In response to last night’s lecture “Ethos: a new voice in design”:

How come it is all of a sudden now, this year, that sustainability is an issue we need to address at Swinburne, when we have known about the need to become sustainable for many years? Why didn’t we start being active as the design community in sustainability 10 years ago? Was the fact that we could still water our gardens and think it was ok to waste resources because there wasn’t that much in the media telling us otherwise meant that we didn’t worry about how design affects sustainability, because it didn’t seem a big enough issue? How come it’s taken until the panic button is hit to do something?

Denise Meredyth in the panel yesterday called sustainability “trendy”, and then I wonder if we’re doing this for all of the wrong reasons? Sustainability shouldn’t be about being “cool”, it’s about survival and living. Dumbing it down to “trendy” bothers me. It makes me wonder if Swinburne is just latching onto the new trend of being sustainable because it sounds good.

It doesn’t surprise me that much really. The “Australian” ethos seems to run in a leader-follower fashion, where we are reactive, rather than proactive; we won’t do something until an issue reaches breaking point and directly affects our own livelihood. Otherwise we seem to have this crazy notion that someone else will fix it, a “she’ll be ‘right” mentality. We’ve turned our heads away and closed our eyes on sustainability for so long, and now it’s shoved in our faces, we have to apparently do something. Hmm. I don’t blame anybody for this, it’s a tough thing becoming proactive, and needs knowledge to make it happen. And sustainability doesn’t seem to be the most trustworthy media issue either with often clashing findings, which isn’t helping the skepticism surrounding the issue.

Maybe I’m half the problem in my own argument. I am frustrated at Swinburne taking on sustainability and forcing it onto us later and not sooner, because I’ve been brought up in a family who has always taught me to live as sustainable as possible. It’s always been a part of my life, and it used to shock me when I first came to Swinburne how wasteful so many people can be. I ended up shrugging it off and saying “well that’s them and this is me”. Yes, I’m possibly just as ignorant as everyone else.

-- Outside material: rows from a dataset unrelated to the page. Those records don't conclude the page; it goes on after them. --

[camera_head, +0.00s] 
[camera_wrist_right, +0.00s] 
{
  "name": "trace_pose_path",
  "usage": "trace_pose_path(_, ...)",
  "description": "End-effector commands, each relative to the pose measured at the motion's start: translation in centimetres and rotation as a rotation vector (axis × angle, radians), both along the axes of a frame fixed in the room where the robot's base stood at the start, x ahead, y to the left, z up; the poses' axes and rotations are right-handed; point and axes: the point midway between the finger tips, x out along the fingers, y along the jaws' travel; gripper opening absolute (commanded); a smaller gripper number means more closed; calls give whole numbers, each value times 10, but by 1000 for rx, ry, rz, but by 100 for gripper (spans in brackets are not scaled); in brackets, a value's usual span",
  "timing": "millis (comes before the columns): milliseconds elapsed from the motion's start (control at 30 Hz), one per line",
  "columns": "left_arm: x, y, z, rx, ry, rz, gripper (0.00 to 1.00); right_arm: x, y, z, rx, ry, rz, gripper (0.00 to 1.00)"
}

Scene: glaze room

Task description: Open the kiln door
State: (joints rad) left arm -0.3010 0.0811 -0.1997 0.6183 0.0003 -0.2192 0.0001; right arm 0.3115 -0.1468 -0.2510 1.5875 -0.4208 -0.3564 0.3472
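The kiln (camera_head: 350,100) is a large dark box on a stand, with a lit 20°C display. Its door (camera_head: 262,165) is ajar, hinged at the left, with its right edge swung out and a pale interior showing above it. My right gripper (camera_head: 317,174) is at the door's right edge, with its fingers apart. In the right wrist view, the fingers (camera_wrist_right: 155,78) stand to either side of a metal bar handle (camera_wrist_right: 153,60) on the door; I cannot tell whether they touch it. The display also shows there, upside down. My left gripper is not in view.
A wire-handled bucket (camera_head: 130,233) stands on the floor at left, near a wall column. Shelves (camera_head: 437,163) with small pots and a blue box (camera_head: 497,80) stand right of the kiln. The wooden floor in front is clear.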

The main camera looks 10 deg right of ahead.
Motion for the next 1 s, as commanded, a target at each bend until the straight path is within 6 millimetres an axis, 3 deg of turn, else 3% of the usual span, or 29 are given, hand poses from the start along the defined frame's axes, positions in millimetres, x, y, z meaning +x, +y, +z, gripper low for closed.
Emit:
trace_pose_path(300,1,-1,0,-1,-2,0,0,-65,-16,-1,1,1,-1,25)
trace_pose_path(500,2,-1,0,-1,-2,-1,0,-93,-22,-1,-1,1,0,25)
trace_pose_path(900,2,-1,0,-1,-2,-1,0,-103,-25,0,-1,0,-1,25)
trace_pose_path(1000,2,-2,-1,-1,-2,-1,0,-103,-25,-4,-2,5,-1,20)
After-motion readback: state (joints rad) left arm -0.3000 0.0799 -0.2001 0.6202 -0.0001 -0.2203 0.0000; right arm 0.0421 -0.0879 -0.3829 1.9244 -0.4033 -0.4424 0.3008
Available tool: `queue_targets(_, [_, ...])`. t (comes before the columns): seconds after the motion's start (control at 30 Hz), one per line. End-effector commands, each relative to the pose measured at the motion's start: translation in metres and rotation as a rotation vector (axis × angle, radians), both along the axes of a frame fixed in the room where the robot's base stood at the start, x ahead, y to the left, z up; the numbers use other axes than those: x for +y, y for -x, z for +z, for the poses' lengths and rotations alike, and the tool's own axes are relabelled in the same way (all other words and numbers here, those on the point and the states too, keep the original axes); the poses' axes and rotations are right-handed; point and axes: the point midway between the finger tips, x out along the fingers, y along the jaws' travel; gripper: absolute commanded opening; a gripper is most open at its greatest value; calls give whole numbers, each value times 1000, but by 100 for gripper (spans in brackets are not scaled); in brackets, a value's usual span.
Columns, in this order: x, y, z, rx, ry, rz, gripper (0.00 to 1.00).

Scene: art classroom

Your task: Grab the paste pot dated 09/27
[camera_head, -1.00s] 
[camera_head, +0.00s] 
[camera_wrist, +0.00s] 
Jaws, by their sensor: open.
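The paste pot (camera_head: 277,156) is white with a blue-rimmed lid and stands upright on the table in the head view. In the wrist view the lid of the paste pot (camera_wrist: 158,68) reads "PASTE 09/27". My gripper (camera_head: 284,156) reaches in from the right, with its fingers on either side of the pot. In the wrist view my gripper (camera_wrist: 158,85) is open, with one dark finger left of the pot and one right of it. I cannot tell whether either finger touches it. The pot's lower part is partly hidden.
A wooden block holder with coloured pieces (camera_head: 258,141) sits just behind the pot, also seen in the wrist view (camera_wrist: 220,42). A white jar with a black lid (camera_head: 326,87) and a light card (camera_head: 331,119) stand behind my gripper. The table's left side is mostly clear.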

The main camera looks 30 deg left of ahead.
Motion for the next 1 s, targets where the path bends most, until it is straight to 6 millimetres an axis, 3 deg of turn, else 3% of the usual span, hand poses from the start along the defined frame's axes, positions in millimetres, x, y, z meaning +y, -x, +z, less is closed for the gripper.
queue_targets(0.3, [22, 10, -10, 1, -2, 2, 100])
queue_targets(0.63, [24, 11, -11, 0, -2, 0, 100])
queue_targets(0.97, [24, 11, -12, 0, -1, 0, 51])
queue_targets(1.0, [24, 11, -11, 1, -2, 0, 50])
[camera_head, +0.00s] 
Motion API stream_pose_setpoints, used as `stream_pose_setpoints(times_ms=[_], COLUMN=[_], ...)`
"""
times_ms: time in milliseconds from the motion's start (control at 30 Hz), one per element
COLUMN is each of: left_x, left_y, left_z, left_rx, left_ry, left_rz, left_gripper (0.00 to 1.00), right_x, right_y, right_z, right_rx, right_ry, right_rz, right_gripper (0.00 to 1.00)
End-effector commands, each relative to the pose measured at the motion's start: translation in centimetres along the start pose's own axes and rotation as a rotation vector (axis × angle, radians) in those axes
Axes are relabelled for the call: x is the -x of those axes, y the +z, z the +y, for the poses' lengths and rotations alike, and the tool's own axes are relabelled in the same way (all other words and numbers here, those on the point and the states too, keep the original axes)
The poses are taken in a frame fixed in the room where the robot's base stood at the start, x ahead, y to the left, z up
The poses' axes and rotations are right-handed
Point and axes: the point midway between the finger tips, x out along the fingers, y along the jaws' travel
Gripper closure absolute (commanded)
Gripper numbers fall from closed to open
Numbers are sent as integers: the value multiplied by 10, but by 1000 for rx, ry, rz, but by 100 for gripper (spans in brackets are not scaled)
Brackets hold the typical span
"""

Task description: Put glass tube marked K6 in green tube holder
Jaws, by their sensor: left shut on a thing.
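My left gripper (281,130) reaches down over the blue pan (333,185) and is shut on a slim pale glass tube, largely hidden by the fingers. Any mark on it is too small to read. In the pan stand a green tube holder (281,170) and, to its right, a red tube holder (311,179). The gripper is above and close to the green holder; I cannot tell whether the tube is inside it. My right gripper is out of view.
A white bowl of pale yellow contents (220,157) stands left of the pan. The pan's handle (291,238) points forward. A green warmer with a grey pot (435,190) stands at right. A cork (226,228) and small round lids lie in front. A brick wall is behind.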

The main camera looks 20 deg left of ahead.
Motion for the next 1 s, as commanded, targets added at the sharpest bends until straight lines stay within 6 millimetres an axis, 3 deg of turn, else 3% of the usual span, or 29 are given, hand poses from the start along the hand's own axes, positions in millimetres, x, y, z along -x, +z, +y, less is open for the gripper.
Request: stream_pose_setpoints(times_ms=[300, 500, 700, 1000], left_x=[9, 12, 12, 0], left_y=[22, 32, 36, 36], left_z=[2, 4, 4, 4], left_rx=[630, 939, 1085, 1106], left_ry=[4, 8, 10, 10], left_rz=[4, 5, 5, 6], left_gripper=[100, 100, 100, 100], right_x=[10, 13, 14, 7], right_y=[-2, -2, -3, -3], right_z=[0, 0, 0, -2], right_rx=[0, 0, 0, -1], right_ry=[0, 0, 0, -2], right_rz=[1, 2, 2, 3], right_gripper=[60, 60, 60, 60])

Don’t get me wrong: I think it’s fantastic we are given projects where we can concentrate on sustainability, and I hope this year we will be able to expand on sustainability in design – whether through educating the public, creating new systems, or even improving existing products, and I’m very excited at the prospects – however I don’t believe it’s taken until now for sustainability to become a “real” issue we need to address at Swinburne.